Below are some records; repeat them all exactly, minus the pictures.

● Dataset records:
--

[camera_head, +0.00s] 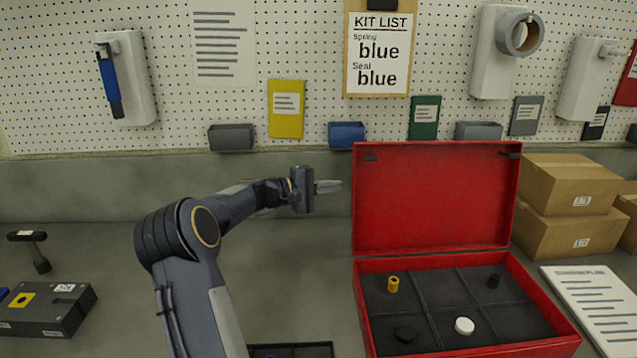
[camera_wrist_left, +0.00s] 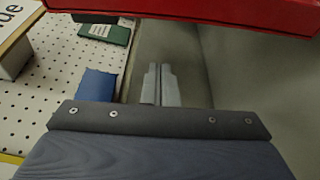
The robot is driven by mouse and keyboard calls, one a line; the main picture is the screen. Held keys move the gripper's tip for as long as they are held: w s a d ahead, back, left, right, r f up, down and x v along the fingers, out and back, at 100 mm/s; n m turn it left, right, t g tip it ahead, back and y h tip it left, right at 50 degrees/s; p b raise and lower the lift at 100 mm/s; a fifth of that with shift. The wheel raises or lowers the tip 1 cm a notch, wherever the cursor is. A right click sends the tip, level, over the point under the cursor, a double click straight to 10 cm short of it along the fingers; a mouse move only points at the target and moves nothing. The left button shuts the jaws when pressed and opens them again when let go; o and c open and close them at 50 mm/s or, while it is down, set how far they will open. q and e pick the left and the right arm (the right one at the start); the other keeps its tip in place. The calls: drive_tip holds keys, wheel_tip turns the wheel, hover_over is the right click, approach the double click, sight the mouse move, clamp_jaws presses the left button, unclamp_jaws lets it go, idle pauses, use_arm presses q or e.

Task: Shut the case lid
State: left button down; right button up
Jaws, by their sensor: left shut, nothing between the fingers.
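The red case (camera_head: 466,349) stands open on the bench at the right of the head view. Its lid (camera_head: 435,200) is raised about upright at the back. The divided dark tray inside holds a yellow piece (camera_head: 393,284), a white round piece (camera_head: 464,326) and two black pieces. My left gripper (camera_head: 338,186) is shut and empty, just left of the lid and pointing right. In the left wrist view its closed fingers (camera_wrist_left: 161,85) show, with a red edge of the case lid (camera_wrist_left: 200,12) across the top. My right gripper is out of view.
Cardboard boxes (camera_head: 567,192) stand right of the case, with a printed sheet (camera_head: 597,310) before them. A dark box (camera_head: 48,310) and a stamp-like tool (camera_head: 36,252) are at the left. A pegboard wall with bins (camera_head: 231,137) is behind. The bench left of the case is mostly clear.

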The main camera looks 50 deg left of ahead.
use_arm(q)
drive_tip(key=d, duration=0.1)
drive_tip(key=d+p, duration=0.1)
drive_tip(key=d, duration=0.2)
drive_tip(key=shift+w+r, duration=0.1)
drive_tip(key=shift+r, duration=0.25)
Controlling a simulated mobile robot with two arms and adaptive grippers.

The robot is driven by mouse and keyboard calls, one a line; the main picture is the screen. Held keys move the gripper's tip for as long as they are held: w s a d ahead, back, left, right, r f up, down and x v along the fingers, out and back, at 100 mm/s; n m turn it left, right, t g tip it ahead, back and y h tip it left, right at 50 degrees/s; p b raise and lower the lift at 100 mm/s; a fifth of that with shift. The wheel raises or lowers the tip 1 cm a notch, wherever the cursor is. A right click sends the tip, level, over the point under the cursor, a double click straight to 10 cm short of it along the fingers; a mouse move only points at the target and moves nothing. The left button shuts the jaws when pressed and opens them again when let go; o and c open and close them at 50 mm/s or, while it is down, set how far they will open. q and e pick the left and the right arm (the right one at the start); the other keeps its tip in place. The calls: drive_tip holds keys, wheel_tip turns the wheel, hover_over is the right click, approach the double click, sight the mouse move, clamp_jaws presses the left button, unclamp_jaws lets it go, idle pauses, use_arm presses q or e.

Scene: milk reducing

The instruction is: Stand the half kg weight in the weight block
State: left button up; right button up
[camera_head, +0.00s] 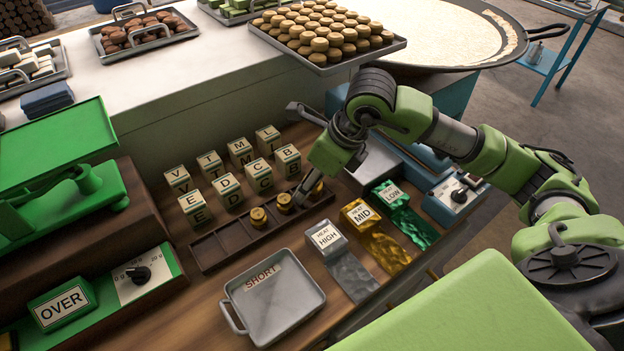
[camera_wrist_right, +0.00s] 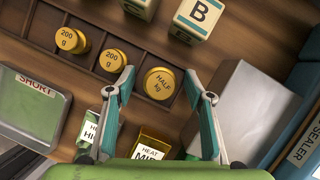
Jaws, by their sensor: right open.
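The half kg weight (camera_wrist_right: 159,83) is a gold cylinder with its labelled top facing my right wrist camera. It appears upright at the right end of the dark wooden weight block (camera_head: 206,251); its base is hard to see. In the head view the weight (camera_head: 319,188) is partly hidden by my right gripper (camera_head: 312,190). In the wrist view my right gripper (camera_wrist_right: 159,80) is open, with a finger on each side of the weight. Two 200 g weights stand in the block's other compartments, one nearer (camera_wrist_right: 112,60) and one farther left (camera_wrist_right: 70,40). My left gripper is out of view.
Lettered cubes (camera_head: 228,192) stand in rows behind the block. A grey SHORT tray (camera_head: 273,297) lies in front. HEAT HIGH (camera_head: 325,239), MID (camera_head: 361,214) and LOW (camera_head: 391,194) stamps stand to the right. A green scale (camera_head: 60,190) is at left. The block's left compartments are empty.

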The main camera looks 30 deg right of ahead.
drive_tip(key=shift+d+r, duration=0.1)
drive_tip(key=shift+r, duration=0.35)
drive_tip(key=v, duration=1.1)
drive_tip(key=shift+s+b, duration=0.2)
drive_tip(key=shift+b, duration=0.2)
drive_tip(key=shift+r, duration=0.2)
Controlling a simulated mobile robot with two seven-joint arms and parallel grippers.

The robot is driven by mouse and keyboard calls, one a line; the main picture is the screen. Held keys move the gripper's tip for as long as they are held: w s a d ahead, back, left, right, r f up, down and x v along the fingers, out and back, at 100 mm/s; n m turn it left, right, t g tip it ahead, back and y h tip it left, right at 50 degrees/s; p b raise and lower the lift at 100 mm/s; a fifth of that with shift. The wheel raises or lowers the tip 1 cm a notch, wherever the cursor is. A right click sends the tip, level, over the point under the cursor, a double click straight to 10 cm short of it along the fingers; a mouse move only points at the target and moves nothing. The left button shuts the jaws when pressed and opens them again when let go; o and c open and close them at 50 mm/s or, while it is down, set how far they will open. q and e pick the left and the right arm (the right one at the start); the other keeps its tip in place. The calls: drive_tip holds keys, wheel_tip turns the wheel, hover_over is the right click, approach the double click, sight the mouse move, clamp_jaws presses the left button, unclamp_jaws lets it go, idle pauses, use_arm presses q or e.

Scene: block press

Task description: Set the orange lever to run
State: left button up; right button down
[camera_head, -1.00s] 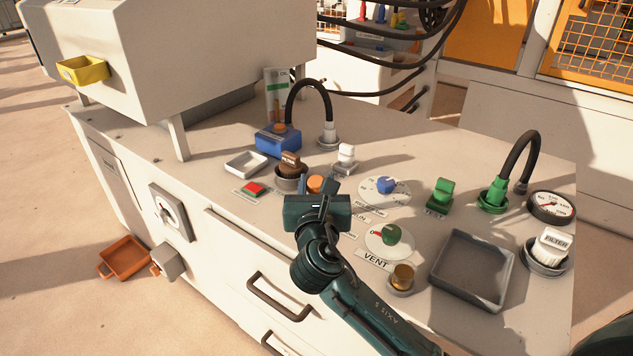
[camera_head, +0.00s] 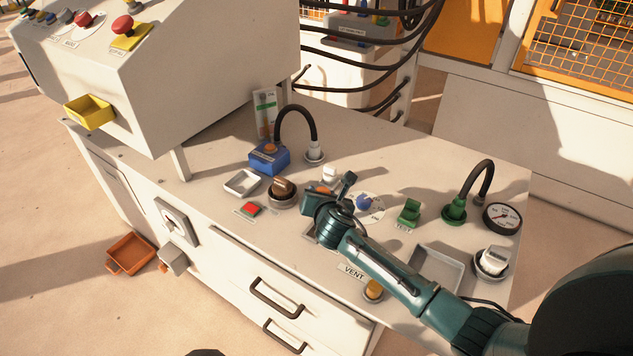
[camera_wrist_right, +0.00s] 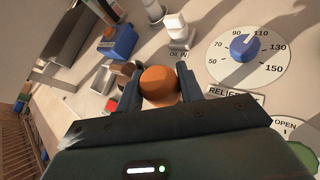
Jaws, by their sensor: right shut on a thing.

--

● Solution to this task:
[camera_head, +0.00s] 
[camera_wrist_left, +0.00s] 
The robot is driven by mouse and keyboard calls, one a line; the main picture is the screen. Held keys move the gripper's tip for as long as they are held: w s a d ahead, back, left, right, r f up, down and x v along the fingers, out and back, at 100 mm/s; n m turn it left, right, t g tip it ahead, back and y h tip it left, right at 50 degrees/s; p b raise and lower the lift at 100 mm/s; a fifth of that with shift. The wheel raises or lowers the tip 1 cm a notch, wherever the cursor is. A right click sends the tip, level, over the point under the cursor, a double click straight to 10 cm short of it along the fingers; a mouse move only points at the target and moves nothing. The left button shuts the jaws when pressed and opens them again when let go; o and c open and close them at 50 mm/s or, while it is down, set how far they will open. q and e pick the left and the right arm (the right one at the start); the other keeps its tip in place. The calls: drive_tip holds keys, wheel_tip turns the wheel, hover_over is the right click, approach the double click, sight the mouse move, clamp_jaws presses the left button, unclamp_jaws lets it go, idle pauses, use_arm presses q or e.

Task: Shut the case lid
State: left button down; right button up
Jaws, by their sensor: left shut, nothing between the fingers.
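The red case (camera_head: 466,349) stands open on the bench at the right of the head view. Its lid (camera_head: 435,200) is raised about upright at the back. The divided dark tray inside holds a yellow piece (camera_head: 393,284), a white round piece (camera_head: 464,326) and two black pieces. My left gripper (camera_head: 338,186) is shut and empty, just left of the lid and pointing right. In the left wrist view its closed fingers (camera_wrist_left: 161,85) show, with a red edge of the case lid (camera_wrist_left: 200,12) across the top. My right gripper is out of view.
Cardboard boxes (camera_head: 567,192) stand right of the case, with a printed sheet (camera_head: 597,310) before them. A dark box (camera_head: 48,310) and a stamp-like tool (camera_head: 36,252) are at the left. A pegboard wall with bins (camera_head: 231,137) is behind. The bench left of the case is mostly clear.

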The main camera looks 50 deg left of ahead.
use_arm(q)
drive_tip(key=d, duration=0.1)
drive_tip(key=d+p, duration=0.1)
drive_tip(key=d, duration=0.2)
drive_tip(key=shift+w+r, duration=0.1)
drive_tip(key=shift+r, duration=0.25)
Controlling a simulated mobile robot with two arms and adaptive grippers.

The robot is driven by mouse and keyboard calls, one a line; the main picture is the screen. Held keys move the gripper's tip for as long as they are held: w s a d ahead, back, left, right, r f up, down and x v along the fingers, out and back, at 100 mm/s; n m turn it left, right, t g tip it ahead, back and y h tip it left, right at 50 degrees/s; p b raise and lower the lift at 100 mm/s; a fifth of that with shift. The wheel raises or lowers the tip 1 cm a notch, wherever the cursor is. A right click sends the tip, level, over the point under the cursor, a double click straight to 10 cm short of it along the fingers; a mouse move only points at the target and moves nothing. The left button shuts the jaws when pressed and opens them again when let go; o and c open and close them at 50 mm/s or, while it is down, set how far they will open. q and e pick the left and the right arm (the right one at the start); the other keeps its tip in place. The calls: drive_tip holds keys, wheel_tip turns the wheel, hover_over is the right click, approach the double click, sight the mouse move, clamp_jaws presses the left button, unclamp_jaws lets it go, idle pauses, use_arm presses q or e.

Scene: milk reducing

The instruction is: Stand the half kg weight in the weight block
State: left button up; right button up
[camera_head, +0.00s] 
[camera_wrist_right, +0.00s] 
Jaws, by their sensor: right open.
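The half kg weight (camera_wrist_right: 159,83) is a gold cylinder with its labelled top facing my right wrist camera. It appears upright at the right end of the dark wooden weight block (camera_head: 206,251); its base is hard to see. In the head view the weight (camera_head: 319,188) is partly hidden by my right gripper (camera_head: 312,190). In the wrist view my right gripper (camera_wrist_right: 159,80) is open, with a finger on each side of the weight. Two 200 g weights stand in the block's other compartments, one nearer (camera_wrist_right: 112,60) and one farther left (camera_wrist_right: 70,40). My left gripper is out of view.
Lettered cubes (camera_head: 228,192) stand in rows behind the block. A grey SHORT tray (camera_head: 273,297) lies in front. HEAT HIGH (camera_head: 325,239), MID (camera_head: 361,214) and LOW (camera_head: 391,194) stamps stand to the right. A green scale (camera_head: 60,190) is at left. The block's left compartments are empty.

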The main camera looks 30 deg right of ahead.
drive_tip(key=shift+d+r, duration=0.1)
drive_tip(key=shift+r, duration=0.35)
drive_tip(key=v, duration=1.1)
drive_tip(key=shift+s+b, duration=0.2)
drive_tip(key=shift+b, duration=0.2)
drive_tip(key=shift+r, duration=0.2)
Controlling a simulated mobile robot with two seven-joint arms and parallel grippers.

The robot is driven by mouse and keyboard calls, one a line; the main picture is the screen. Held keys move the gripper's tip for as long as they are held: w s a d ahead, back, left, right, r f up, down and x v along the fingers, out and back, at 100 mm/s; n m turn it left, right, t g tip it ahead, back and y h tip it left, right at 50 degrees/s; p b raise and lower the lift at 100 mm/s; a fifth of that with shift. The wheel raises or lowers the tip 1 cm a notch, wherever the cursor is. A right click sends the tip, level, over the point under the cursor, a double click straight to 10 cm short of it along the fingers; a mouse move only points at the target and moves nothing. The left button shuts the jaws when pressed and opens them again when let go; o and c open and close them at 50 mm/s or, while it is down, set how far they will open. q and e pick the left and the right arm (the right one at the start); the other keeps its tip in place. The calls: drive_tip holds keys, wheel_tip turns the wheel, hover_over is the right click, approach the double click, sight the mouse move, clamp_jaws presses the left button, unclamp_jaws lets it go, idle pauses, use_arm presses q or e.

Scene: block press

Task description: Set the orange lever to run
State: left button up; right button down
[camera_head, -1.00s] 
[camera_head, +0.00s] 
[camera_wrist_right, +0.00s] 
Jaws, by their sensor: right shut on a thing.

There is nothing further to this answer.